───── Raw records ─────
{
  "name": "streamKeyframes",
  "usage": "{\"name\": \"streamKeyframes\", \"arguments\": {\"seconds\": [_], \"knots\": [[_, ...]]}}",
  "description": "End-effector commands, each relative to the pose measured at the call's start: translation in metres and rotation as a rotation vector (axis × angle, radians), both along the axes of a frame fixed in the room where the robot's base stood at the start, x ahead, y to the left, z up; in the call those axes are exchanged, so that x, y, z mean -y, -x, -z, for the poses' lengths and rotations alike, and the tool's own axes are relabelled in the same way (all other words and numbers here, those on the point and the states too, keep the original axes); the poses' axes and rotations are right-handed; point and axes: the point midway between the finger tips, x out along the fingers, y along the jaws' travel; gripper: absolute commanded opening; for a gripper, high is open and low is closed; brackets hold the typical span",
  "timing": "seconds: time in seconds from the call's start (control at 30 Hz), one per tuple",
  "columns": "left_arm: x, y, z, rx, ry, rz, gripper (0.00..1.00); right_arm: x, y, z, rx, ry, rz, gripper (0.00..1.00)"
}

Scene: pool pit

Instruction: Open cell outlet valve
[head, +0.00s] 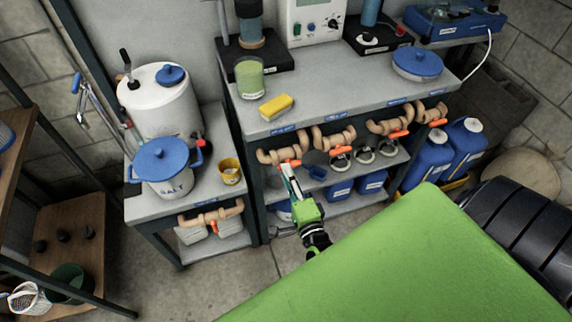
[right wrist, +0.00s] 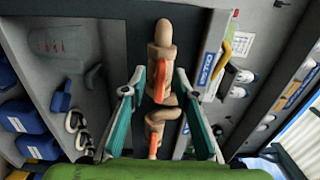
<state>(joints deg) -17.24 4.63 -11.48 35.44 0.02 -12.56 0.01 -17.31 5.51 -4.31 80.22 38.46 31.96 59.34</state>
─────
───── Raw records ─────
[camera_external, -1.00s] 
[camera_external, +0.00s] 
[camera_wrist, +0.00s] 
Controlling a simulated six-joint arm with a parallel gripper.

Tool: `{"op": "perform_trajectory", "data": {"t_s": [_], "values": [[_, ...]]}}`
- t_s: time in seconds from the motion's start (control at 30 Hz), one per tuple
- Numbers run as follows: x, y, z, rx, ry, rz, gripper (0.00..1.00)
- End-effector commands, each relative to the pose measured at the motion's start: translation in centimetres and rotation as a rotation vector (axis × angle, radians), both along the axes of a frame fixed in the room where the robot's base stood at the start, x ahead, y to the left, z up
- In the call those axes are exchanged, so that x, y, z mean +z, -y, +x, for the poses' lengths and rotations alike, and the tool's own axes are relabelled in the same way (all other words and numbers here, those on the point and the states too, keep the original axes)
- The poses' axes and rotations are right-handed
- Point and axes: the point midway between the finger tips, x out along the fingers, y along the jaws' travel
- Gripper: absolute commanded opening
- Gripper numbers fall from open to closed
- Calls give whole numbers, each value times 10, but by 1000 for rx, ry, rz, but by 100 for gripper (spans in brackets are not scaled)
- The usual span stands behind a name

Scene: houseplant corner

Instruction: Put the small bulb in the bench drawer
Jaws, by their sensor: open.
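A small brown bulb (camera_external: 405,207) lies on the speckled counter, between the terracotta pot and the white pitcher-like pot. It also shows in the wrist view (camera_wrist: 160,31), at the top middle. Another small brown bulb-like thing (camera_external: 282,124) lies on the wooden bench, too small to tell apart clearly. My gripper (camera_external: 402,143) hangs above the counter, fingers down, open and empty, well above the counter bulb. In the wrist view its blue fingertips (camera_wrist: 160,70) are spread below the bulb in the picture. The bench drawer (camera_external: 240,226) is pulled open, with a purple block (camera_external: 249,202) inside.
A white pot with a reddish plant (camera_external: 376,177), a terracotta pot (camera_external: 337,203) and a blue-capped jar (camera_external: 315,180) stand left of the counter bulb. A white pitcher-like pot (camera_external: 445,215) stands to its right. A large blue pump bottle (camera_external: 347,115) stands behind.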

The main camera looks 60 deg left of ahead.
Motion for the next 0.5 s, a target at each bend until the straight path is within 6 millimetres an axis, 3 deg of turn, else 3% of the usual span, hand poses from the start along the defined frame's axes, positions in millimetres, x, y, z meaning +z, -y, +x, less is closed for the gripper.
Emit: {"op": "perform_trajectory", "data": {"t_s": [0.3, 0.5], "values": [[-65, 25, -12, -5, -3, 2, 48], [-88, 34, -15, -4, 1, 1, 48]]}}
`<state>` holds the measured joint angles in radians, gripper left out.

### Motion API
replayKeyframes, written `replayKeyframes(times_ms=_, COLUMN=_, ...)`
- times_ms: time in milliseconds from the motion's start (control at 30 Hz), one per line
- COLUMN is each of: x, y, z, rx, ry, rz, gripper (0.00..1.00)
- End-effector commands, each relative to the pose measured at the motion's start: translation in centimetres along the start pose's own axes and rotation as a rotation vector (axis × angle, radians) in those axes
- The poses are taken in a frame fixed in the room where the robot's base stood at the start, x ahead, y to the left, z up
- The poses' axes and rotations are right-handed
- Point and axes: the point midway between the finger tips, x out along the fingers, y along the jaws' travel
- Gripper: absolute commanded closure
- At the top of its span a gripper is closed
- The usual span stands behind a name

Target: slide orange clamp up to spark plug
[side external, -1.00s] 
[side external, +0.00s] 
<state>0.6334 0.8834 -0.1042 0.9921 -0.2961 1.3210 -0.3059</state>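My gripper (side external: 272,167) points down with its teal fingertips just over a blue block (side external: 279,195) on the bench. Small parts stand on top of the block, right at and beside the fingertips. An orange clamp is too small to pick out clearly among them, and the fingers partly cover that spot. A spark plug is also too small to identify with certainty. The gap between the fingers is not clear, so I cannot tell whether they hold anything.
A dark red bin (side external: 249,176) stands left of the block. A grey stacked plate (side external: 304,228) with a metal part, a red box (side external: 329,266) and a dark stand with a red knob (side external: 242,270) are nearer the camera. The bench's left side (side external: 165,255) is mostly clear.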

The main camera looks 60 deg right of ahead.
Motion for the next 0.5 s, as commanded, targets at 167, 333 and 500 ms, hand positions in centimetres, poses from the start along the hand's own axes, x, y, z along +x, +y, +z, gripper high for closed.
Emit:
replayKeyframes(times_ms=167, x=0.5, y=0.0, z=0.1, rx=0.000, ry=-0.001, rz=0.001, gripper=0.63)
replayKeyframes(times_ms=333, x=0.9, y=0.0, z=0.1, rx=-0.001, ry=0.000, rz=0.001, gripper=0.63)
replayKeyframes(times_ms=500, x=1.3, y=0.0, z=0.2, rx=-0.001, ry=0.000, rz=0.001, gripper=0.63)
─────
From the records above, extract the lines from the one holding "[right wrist, +0.00s]" through the one holding "<state>(joints deg) -17.24", word for word; omit the pictures.

[right wrist, +0.00s] 
<state>(joints deg) -17.24 4.63 -11.48 35.44 0.02 -12.56 0.01 -17.31 5.51 -4.31 80.22 38.46 31.96 59.34</state>

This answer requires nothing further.